Boys Wear Pants on Why Neville Chamberlain was the Most Pivotal Figure of the 20th Century

by Joshua Minton

Who do you think is the single person that had the most effect on world history from the 20th Century? To me, it's Neville Chamberlain.

Everyone knows Neville Chamberlain as "The Great Appeaser" but not too many people understand why his failure to act at several critical moments in world history in the 1930s directly led to the deaths of millions of human beings. This makes him, a single solitary man, one of the pivotal figures of world history in the 20th Century.

In 1936, Germans marched into the demilitarized Rhine-land and were given express orders that if the French showed any resistance whatsoever there would be a full German retreat. Chamberlain, along with the French, refused to act and therefore encouraged future Nazi conquest by threat of aggression.

In 1938, Germany seized Austria in the atrocious Anschluss where the greedy little European piggy nations lined up at the trough and allowed Hitler to rape the country while France, Russia and England sat by and ignored their pacts to defend the continent against that exact type of aggression. Also in 1938, Hitler took the Sudetenland and Czechoslovakia by the threat of another war.

Great Britain, France and Russia could have allied together against Germany at any point during these three key aggressive moves and would have easily defeated the Nazi military and leadership but Chamberlain foolishly convinced his fellow politicians of a peace with Germany that was never to be.

And beyond that, he helped Hitler in every way he could. Chamberlain didn't do jack shit to save Austria and he worked with Hitler to dismantle Czechoslovakia which was the only democracy east of Germany's border and was also a member of the League of Nations which turned out to be the worst costume party in civilized history. The Czechs had a standing army and fortifications that, when combined with the other Allies, would have obliterated the Nazi government from the face of the earth before they even got started on the shameful acts which ended up defining terror in the 20th century.

But the weirdest mystery of Chamberlain is why he suddenly decided to grow balls on the issue of Germany's demands on Poland that they immediately relinquish Danzig to German control in April of 1939. Chamberlain recklessly resisted Hitler's intrusive demands on Poland by unilaterally guaranteeing Britain's support for Poland should Hitler invade their sovereign territory (which, of course, they did).

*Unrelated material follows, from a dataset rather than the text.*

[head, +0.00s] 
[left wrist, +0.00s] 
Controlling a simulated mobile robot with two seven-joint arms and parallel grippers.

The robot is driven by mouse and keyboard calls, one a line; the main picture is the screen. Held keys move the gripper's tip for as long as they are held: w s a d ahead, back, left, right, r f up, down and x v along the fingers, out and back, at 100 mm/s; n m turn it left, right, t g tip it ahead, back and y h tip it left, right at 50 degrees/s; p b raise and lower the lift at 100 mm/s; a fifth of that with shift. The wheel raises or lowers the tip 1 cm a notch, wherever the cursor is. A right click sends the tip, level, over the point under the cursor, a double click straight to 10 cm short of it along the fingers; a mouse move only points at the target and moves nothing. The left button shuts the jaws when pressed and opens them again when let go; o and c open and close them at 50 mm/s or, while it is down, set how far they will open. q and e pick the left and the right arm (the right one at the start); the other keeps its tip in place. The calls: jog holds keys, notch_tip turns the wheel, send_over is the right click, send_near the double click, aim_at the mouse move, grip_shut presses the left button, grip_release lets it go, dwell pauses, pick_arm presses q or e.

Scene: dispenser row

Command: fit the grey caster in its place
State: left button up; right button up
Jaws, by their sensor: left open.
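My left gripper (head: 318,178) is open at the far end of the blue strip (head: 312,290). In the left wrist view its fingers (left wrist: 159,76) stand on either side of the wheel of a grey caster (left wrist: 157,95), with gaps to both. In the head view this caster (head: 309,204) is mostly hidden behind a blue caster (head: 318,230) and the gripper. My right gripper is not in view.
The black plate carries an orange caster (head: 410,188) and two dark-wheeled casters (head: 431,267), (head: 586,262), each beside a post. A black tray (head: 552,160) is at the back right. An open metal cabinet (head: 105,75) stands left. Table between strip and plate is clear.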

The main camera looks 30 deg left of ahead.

Poland at the time was a nation run by a bunch of idiot "colonels" who had previously conspired with Hitler to carve up Czechoslovakia only to have him turn on them shortly afterwards (there truly is no honor among thieves). There was little worth to the western world in defending Poland, not like there would have been in defending Czechoslovakia. Yet Chamberlain chose this awkwardly placed country carved in two by a treaty so hated in the Weimar Republic that it essentially ushered in the Nazi reign of power.

And Russia offered to side with Britain several times to combat Nazi aggression in Europe and was turned down by Chamberlain every time (twice in early 1939 alone). But Chamberlain didn't even consult Stalin before he guaranteed British support of Poland in the event of a Nazi invasion (which, of course, they did).

As William L. Shirer says in The Rise and Fall of the Third Reich:
Finally, [Chamberlain] had done exactly what for more than a year he had stoutly asserted that Britain would never do: he had left to another nation the decision whether his country would go to war.
From this point forward, when Chamberlain made his stand on Poland; world history was set into motion like a sad dance timed to the death screams of millions.

I can't help but try to extrapolate these vital lessons of the past when considering the current state of affairs today with the War on Terror.

On the one hand, we have another world leader of the strongest nation at the time who has essentially put his country on a unilateral course of war by calling out other countries as "evil" and is now being put in a position of acting when those countries take actions deemed hostile (i.e. acquiring and detonating nuclear arms).

We're not quite at the horrible point of another nation deciding when we'll go to war (instead of Congress) but we're not all that far away from that point either.

And on the other hand, we have a leader who isn't sitting back and crying for peace while other nations slap us in the face and take by force that which we are entrusted by treaty and integrity to protect--individual human freedom. We have someone who, instead, realizes that sometimes you have to kick a little ass before dickheads in the world perk their ears up and look up from the mutilated carcass of the weak they go through life chewing on.

History is a strange thing as it's not quite a mirror and it's not quite a window but rather; history is like an old woman standing on the side of a highway whispering directions to drivers trying to get to the land of peace and plenty while they drive by at 100 MPH. Only those who slow down and take the time to listen carefully are going to have any shot at all in getting to their destination.

Everyone else is just along for the ride and waiting for the inevitable crash.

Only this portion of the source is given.